The Company (and/or its delegate) may request such evidence as is necessary to verify the identity and source of your funds and to confirm the anti-money laundering status of any transferring AUDX holder. If, as a result of any information or other matter which comes to their attention, a resident in Australia knows or suspects, or has reasonable grounds for knowing or suspecting, that another person is engaged in criminal conduct or is involved with terrorism or terrorist property and the information for that knowledge or suspicion came to their attention in the course of business in the regulated sector, or other trade, profession, business, or employment, the person will be required to report such knowledge or suspicion to AUSTRAC or the Australian Federal Police. The Company prohibits acceptance of funds by any persons or entities that are acting, directly or indirectly: (a) in contravention of any Australian or international laws and regulations, including anti-money laundering regulations or conventions; (b) on behalf of terrorists or terrorist organizations, including those persons or entities that are included on the Consolidated List maintained by the Australian Department of Foreign Affairs and Trade, as such list may be amended from time to time; (c) for a senior foreign political figure, any member of a senior foreign political figure’s immediate family or any close associate of a senior foreign political, unless the Company, after being specifically notified in writing that you are such a person, conducts further due diligence, and determines that such acquisition shall be permitted; or (d) for a foreign shell bank.

​

Tax Information Exchange Obligations

You acknowledge that the Company may be subject to certain obligations (Tax Information Exchange Obligations) to gather and disclose to the competent authorities information relating to purchasers of AUDX under: (a) the Income Tax Assessment Act 1997 (Cth), the Income Tax Assessment Act 1936 (Cth) and the Taxation Administration Act 1953 (Cth); (b) any other legislation, regulations, or guidance enacted in any jurisdiction which seeks to implement similar tax reporting, tax information exchange, reporting, and/ or withholding tax regimes (including the OECD Common Reporting Standard on the automatic exchange of financial account information); (c) any intergovernmental Application between Australia or any other jurisdiction (including any government bodies in any other such jurisdiction), entered into, in order to comply with, facilitate, supplement, or implement the legislation, regulations or guidance described in (a) and (b), including the OECD Multilateral Competent Authority Application; and (d) any legislation, regulations or guidance in Australia that give effect to the foregoing.

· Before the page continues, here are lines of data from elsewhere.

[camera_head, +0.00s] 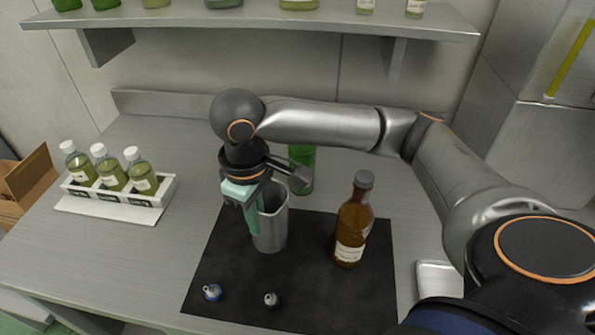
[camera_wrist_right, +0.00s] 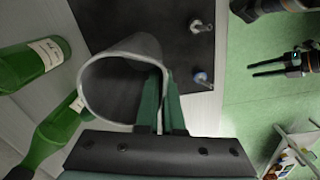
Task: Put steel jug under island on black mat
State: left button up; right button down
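The steel jug (camera_head: 271,228) is upright over the back left part of the black mat (camera_head: 318,300); I cannot tell whether its base rests on the mat. My right gripper (camera_head: 253,230) comes down on the jug's left side. In the right wrist view, the jug (camera_wrist_right: 122,50) shows its open mouth. The green fingers of my right gripper (camera_wrist_right: 161,80) are close together with the jug's wall between them. What looks like my left gripper (camera_wrist_right: 254,68) is at the upper right there, fingers apart and empty, over the green floor.
A brown bottle (camera_head: 352,228) stands on the mat right of the jug. Two small knobbed items (camera_head: 212,292) (camera_head: 271,299) lie at the mat's front. A green bottle (camera_head: 303,172) stands behind. A white rack (camera_head: 118,200) holds bottles at left. A shelf (camera_head: 255,15) hangs above.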

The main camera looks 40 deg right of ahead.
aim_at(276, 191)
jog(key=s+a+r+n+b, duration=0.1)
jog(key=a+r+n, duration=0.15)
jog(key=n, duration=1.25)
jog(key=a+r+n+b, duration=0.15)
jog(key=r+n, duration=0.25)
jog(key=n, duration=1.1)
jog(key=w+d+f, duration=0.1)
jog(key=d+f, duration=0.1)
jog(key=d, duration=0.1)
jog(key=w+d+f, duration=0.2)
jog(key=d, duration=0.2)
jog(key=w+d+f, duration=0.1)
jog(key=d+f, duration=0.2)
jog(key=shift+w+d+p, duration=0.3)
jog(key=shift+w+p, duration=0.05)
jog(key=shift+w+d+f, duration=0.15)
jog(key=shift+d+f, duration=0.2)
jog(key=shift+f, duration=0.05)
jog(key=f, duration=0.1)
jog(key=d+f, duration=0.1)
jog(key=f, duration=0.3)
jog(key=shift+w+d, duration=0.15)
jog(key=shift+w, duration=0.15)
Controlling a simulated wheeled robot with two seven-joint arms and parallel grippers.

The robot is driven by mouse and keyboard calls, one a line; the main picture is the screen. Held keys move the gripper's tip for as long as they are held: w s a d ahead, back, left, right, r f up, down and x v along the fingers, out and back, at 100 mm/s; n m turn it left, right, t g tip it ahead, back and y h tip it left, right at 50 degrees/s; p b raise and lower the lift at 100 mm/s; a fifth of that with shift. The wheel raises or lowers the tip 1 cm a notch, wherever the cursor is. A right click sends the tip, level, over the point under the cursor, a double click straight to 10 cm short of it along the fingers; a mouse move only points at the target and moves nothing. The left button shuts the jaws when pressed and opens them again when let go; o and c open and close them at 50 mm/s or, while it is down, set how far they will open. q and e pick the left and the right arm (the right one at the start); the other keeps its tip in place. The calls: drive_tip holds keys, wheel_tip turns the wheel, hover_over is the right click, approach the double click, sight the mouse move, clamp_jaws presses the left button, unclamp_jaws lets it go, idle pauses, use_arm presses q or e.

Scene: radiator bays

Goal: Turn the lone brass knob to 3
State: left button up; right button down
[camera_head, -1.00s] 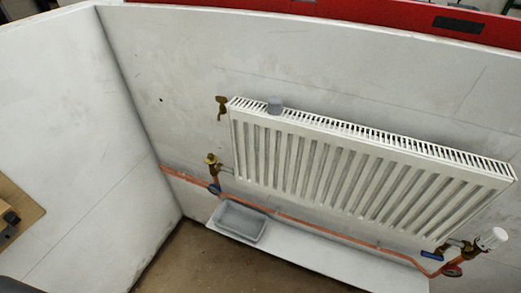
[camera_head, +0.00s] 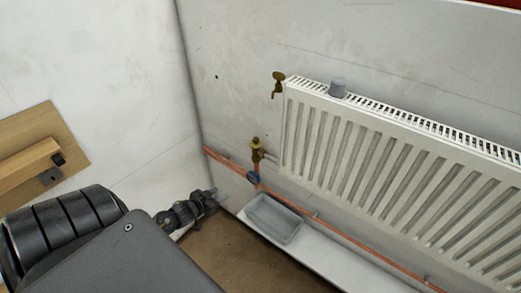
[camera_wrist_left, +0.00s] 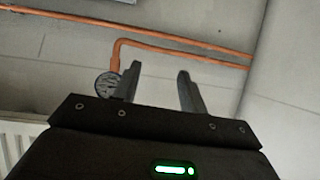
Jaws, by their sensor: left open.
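A brass valve with a knob on top (camera_head: 256,148) stands on the copper pipe beside the radiator's lower left end. A separate brass tap-like fitting (camera_head: 278,84) is at the radiator's upper left corner. I cannot read any marks on the knob. My left gripper (camera_head: 211,196) is left of and below the brass valve, apart from it. In the left wrist view my left gripper (camera_wrist_left: 157,76) is open, with nothing between its fingers. A round ribbed disc (camera_wrist_left: 107,85) at the end of a copper pipe shows behind its left finger, partly hidden. My right gripper is not in view.
A grey tray (camera_head: 273,220) is on a white ledge. A wooden board (camera_head: 70,145) is on the left wall.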

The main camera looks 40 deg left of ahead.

You hereby agree to execute properly and provide to the Company in a timely manner any documentation or other information that the Company or its agents may request in writing from time to time in connection with the Tax Information Obligations. You waive any provision under the laws and regulations of any jurisdiction that would, absent a waiver, prevent or inhibit the Company’s compliance with applicable law as described in this paragraph, including but not limited to by preventing either: (a) you from providing any requested information or documentation, or (b) the disclosure by the Company and its agents of the provided information or documentation to applicable regulatory authorities. Without limitation, you hereby agree to provide any documentation or other information regarding beneficial ownership requested by the Company or its agents in connection with the Tax Information Exchange Obligations. If you provide information and/or documentation that is in anyway misleading, or you fail to provide the Company or its agents or delegates with the information and documentation that has been requested, (whether or not such action or inaction leads to compliance failures by the Company, or a risk of the Company or its token holders being subject to withholding tax or other penalties), the Company reserves the right to take any action and/or pursue all remedies at the Company’s disposal including the freezing or forfeiture of associated AUDX and/or disallowance of redemptions.